Xu et al. develop a unified-state model to simulate the flow and thermal behaviors of different energized fracturing fluids (foams, carbon dioxide, nitrogen) and investigate the changes of fluid properties from the wellhead to the toe of a horizontal wellbore.

Li and Zhang discuss the effectiveness of carbon dioxide as an alternative fracturing fluid. The authors systematically examine water and carbon dioxide fracturing and compare their performance on the basis of a rigorously coupled geomechanics and fluid-heat-flow model.

Peng et al. discuss how temperature variations influence the rheological properties of fracturing fluids and the reaction rates of rock and acid in acid/hydraulic fracturing. The authors present a semianalytical model for calculating the heat transfer in a wellbore under transient state, considering heat conduction in the cement sheath and forced convection in the tubing.

Teng and Li develop a semianalytical model to evaluate the performance of a vertical well with an orthogonal fracture. The well production is divided into three stages: the first stage, when the well produces oil with the initial fracture; the second stage, during which the well is shut down for the refracturing treatment; and the third stage, when the well produces oil with both the initial fracture and the refracture.

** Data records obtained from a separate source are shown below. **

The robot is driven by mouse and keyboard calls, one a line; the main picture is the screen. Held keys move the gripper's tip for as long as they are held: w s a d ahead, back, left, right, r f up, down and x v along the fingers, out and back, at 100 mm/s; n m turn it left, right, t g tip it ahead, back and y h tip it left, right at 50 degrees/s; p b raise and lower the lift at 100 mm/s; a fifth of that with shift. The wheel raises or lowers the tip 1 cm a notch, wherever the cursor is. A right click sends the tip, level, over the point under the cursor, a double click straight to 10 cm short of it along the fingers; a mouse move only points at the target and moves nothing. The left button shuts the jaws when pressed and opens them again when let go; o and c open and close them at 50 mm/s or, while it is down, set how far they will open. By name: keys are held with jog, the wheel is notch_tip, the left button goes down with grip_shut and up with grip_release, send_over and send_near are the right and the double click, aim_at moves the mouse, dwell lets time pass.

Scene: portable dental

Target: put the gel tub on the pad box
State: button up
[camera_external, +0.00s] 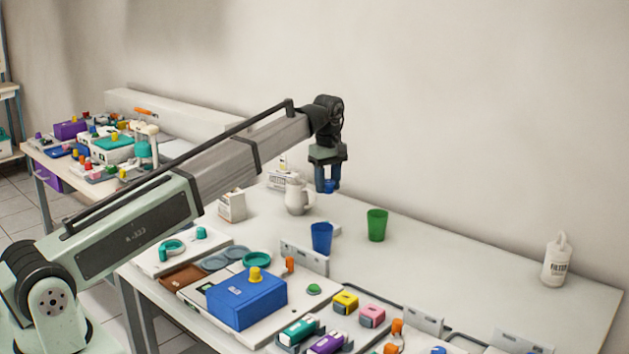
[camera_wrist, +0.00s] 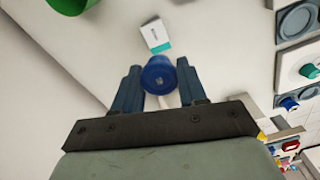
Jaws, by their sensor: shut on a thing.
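My gripper (camera_external: 328,180) is raised above the rear of the table, fingers pointing down. A white box with a teal band (camera_wrist: 154,35), likely the pad box, lies on the table beyond the tub in the wrist view. In the external view, a small white thing (camera_external: 335,229), perhaps this box, is partly hidden behind a blue cup.
The blue cup (camera_external: 321,239) and a green cup (camera_external: 377,225) stand on the table (camera_external: 460,265). A white jug (camera_external: 298,196) and a white carton (camera_external: 232,206) stand left of them. A blue case (camera_external: 247,300) and several small items fill the front. The table's right rear is mostly clear.

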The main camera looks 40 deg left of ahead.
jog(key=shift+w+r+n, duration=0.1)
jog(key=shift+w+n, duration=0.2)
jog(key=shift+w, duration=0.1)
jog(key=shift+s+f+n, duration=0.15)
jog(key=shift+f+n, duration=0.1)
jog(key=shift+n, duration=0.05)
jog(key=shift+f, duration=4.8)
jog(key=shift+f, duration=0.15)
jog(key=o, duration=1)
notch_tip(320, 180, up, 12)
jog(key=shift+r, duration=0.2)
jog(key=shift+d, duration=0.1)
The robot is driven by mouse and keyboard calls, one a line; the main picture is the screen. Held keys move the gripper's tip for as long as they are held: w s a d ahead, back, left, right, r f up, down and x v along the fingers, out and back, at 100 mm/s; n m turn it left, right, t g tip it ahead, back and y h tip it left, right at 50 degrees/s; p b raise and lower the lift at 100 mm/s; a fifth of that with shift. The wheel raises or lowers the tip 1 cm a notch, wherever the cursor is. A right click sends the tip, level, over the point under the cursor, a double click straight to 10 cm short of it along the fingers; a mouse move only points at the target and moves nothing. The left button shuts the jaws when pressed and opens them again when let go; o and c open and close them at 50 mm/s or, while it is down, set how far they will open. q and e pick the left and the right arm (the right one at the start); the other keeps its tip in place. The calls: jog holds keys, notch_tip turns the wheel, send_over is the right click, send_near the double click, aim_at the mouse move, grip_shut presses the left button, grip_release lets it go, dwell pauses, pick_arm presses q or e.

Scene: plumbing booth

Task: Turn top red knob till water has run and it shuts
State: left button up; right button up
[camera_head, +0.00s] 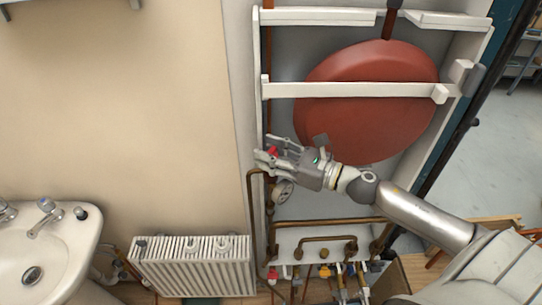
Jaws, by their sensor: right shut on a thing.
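The top red knob (272,150) sits on the pipework at the left side of the cabinet, above a round gauge (283,191). My right gripper (267,152) comes in from the right and is shut on this knob. Its fingers hide most of the knob, and only a little red shows between them. Whether water runs cannot be seen. A second red knob (272,274) is lower down, near the foot of the same cabinet. My left gripper is not in view.
A large red tank (375,112) fills the cabinet behind a white crossbar (345,91). Copper pipes (322,240) and several valves run below. A white radiator (195,268) and a washbasin (62,235) stand at the left. The beige wall between is clear.

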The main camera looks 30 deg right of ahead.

Acknowledgments. It is my pleasure to announce that Dr. Reza Fasihi (University of Calgary) was promoted to executive editor. With Reza onboard, SPE Journal now has three excellent executive editors who will be in charge of  the journal’s scientific quality and profile over the next 3 years. I would also like to welcome our newest associate editor, Dr. Bill Bailey (Schlumberger), to the editorial board. As usual, I end my executive summary by thanking all those who have written, reviewed, copy edited, and prepared the papers in this issue.